Partisan differences in voting enthusiasm can vary over the course of each election year, but the party with the higher net-enthusiasm score at the end of a presidential campaign usually sees their candidate win. This is likely because partisan enthusiasm at that point in the election cycle is closely tied to their candidates’ position in the preelection polls -- the better their party’s candidate is doing, the more enthusiastic they feel about voting.

For now, with seven months to go, similar percentages of Democrats, including independents who lean Democratic, and Republicans/Republican leaners say they are more enthusiastic about voting this year than in previous elections -- 55% and 59%, respectively. However, with 42% of Democrats versus 35% of Republicans saying they are less enthusiastic than usual, Democrats’ net enthusiasm trails Republicans’ by 11 points, +13 to +24.

Both party groups are less enthusiastic about voting today than four years ago, just after Biden had secured the Democratic nomination to take on Trump in the election. At that time, Republicans had a robust +42 net enthusiasm score, contrasted with Democrats’ +22.

Democrats’ strongest enthusiasm at this point in a primary season was recorded in February 2008 as Clinton and Barack Obama were locked in a highly competitive race for the Democratic nomination.

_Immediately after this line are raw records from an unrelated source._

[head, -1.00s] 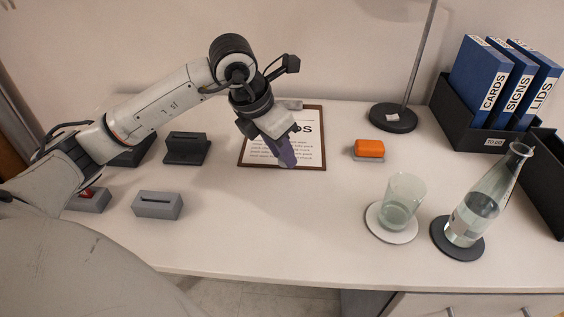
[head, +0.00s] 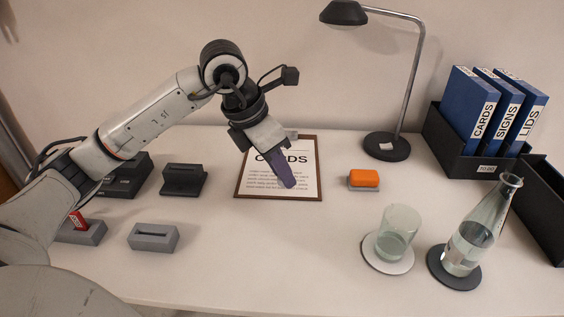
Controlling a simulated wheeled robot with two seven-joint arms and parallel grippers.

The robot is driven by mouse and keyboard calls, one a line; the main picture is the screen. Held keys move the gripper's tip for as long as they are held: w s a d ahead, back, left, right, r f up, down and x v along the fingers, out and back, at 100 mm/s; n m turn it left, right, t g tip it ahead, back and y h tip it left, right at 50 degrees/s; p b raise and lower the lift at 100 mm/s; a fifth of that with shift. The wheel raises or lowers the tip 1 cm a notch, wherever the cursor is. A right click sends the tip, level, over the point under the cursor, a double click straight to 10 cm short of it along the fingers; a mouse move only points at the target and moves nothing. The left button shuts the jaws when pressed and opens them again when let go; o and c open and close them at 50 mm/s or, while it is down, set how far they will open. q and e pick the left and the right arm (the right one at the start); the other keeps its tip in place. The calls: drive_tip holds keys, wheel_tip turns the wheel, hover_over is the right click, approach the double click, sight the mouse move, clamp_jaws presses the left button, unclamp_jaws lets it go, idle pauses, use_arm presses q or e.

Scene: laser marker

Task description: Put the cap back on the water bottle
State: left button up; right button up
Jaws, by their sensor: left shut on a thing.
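The water bottle (head: 472,238) is clear glass with water in it. It stands on a dark round coaster (head: 453,278) at the right, and no cap shows on its mouth. My left gripper (head: 287,180) is over the framed "CARDS" sheet (head: 310,158), far left of the bottle. It points down and is shut on a thing. A purple piece shows at its end; I cannot tell whether this is the fingers or the held thing. I cannot make out the cap anywhere. My right gripper is not in view.
A glass (head: 397,232) on a pale coaster (head: 371,260) stands left of the bottle. An orange block (head: 364,178), a lamp (head: 387,146) and a black rack of blue binders (head: 470,112) are nearby. Grey holders (head: 153,237) stand at the left. The front middle is clear.

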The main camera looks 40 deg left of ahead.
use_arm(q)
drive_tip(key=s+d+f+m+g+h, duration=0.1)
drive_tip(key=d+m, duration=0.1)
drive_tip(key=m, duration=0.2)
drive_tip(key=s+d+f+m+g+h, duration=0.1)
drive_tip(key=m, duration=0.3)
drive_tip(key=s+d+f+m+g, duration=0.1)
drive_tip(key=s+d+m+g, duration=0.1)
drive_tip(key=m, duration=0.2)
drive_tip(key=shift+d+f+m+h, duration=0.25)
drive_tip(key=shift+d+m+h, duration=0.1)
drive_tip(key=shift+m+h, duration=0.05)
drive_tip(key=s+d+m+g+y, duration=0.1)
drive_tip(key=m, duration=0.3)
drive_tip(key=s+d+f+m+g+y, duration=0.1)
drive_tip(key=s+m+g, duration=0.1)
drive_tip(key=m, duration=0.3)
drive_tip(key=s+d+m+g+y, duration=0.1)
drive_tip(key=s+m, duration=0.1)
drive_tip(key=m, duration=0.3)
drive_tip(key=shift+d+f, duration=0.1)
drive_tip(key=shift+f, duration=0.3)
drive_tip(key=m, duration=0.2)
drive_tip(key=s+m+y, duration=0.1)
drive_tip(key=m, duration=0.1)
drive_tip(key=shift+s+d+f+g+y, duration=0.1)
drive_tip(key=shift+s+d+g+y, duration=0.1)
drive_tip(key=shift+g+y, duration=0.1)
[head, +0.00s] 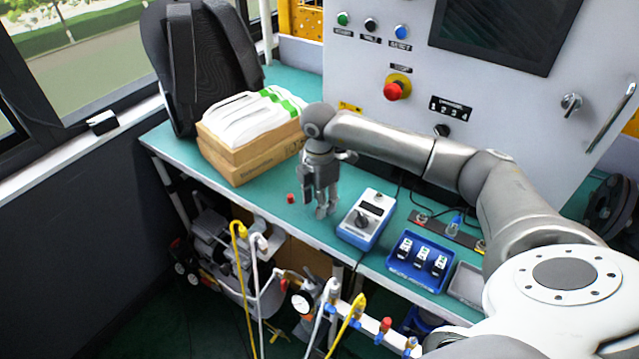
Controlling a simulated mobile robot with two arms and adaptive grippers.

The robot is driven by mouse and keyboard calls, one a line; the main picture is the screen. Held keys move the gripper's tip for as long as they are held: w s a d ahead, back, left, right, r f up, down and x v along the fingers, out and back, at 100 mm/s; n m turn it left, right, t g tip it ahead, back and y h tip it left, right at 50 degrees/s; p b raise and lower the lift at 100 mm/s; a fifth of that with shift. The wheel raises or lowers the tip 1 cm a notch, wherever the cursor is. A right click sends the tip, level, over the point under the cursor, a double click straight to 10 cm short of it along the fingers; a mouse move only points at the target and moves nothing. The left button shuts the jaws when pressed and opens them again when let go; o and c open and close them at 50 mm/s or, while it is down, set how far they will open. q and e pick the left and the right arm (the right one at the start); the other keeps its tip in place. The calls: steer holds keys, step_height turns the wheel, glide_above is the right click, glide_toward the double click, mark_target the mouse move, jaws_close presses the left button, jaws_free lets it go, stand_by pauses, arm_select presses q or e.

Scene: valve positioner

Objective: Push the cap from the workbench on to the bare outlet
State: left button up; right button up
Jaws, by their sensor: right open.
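A small red cap (291,198) lies on the green workbench (268,208), near its front edge. My right gripper (325,212) points down at the bench just right of the cap. It is open and apart from the cap, with nothing seen between its fingers. A white pipe manifold (366,326) runs below the bench front, with hoses and small blue and red fittings along it. Which of its outlets is bare is too small to tell. My left gripper is not in view.
A blue-and-white meter (366,219) and a blue tray (421,262) with several small units stand right of the gripper. A grey control cabinet (480,100) rises at the back.

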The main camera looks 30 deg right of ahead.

What Does This Portend for the Election?

Whether Americans’ enthusiasm for voting is high or low matters less to presidential election outcomes than which party expresses greater enthusiasm at the end of the campaign. That remains to be seen. However, as Gallup continues to track this metric in 2024, it is worth bearing in mind that in the two years Democrats had a clear lead over Republicans in net enthusiasm at the end of the campaign (in 2008 and 2020), the Democratic candidate for president won. By contrast, in the three years when Republicans were more enthusiastic at the end, their party’s candidate prevailed in two (2004 and 2016) while losing in one (2012). In other words, having an enthusiasm advantage has been less of a guarantee of party victory for Republicans than Democrats.